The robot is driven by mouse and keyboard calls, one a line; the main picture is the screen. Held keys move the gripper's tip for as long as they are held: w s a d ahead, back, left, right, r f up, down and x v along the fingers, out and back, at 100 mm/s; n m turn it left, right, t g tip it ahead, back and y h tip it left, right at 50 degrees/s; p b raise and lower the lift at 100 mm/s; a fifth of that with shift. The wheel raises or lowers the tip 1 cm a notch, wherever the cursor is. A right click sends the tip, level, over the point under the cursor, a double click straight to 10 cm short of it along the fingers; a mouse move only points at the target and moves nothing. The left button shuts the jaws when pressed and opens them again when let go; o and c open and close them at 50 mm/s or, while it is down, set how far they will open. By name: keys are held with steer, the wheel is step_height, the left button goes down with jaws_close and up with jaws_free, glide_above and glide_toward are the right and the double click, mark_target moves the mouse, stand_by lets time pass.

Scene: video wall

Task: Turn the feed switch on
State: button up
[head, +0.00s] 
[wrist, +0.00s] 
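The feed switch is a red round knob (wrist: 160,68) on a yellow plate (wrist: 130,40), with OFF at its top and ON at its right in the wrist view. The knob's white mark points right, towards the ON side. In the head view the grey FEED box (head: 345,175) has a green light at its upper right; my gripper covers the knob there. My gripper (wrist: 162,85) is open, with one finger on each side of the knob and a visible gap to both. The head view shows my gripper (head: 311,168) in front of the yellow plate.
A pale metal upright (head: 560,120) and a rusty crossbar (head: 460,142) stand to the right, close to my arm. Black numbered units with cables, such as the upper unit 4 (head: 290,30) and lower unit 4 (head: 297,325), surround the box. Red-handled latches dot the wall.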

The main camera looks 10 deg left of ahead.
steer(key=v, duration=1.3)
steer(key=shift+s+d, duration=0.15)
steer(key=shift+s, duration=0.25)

**YOUR GOAL:**
Write out the entire listing exactly.

**ANSWER TO THE PROBLEM:**
The robot is driven by mouse and keyboard calls, one a line; the main picture is the screen. Held keys move the gripper's tip for as long as they are held: w s a d ahead, back, left, right, r f up, down and x v along the fingers, out and back, at 100 mm/s; n m turn it left, right, t g tip it ahead, back and y h tip it left, right at 50 degrees/s; p b raise and lower the lift at 100 mm/s; a fifth of that with shift. The wheel raises or lowers the tip 1 cm a notch, wherever the cursor is. A right click sends the tip, level, over the point under the cursor, a double click straight to 10 cm short of it along the fingers; a mouse move only points at the target and moves nothing. The left button shuts the jaws when pressed and opens them again when let go; o and c open and close them at 50 mm/s or, while it is down, set how far they will open. By name: keys are held with steer, the wheel is step_height, the left button goes down with jaws_close and up with jaws_free, glide_above and glide_toward are the right and the double click, mark_target moves the mouse, stand_by lets time pass.

Scene: video wall

Task: Turn the feed switch on
State: button up
[head, +0.00s] 
[wrist, +0.00s] 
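The feed switch is a red round knob (wrist: 160,68) on a yellow plate (wrist: 130,40), with OFF at its top and ON at its right in the wrist view. The knob's white mark points right, towards the ON side. In the head view the grey FEED box (head: 345,175) has a green light at its upper right; my gripper covers the knob there. My gripper (wrist: 162,85) is open, with one finger on each side of the knob and a visible gap to both. The head view shows my gripper (head: 311,168) in front of the yellow plate.
A pale metal upright (head: 560,120) and a rusty crossbar (head: 460,142) stand to the right, close to my arm. Black numbered units with cables, such as the upper unit 4 (head: 290,30) and lower unit 4 (head: 297,325), surround the box. Red-handled latches dot the wall.

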The main camera looks 10 deg left of ahead.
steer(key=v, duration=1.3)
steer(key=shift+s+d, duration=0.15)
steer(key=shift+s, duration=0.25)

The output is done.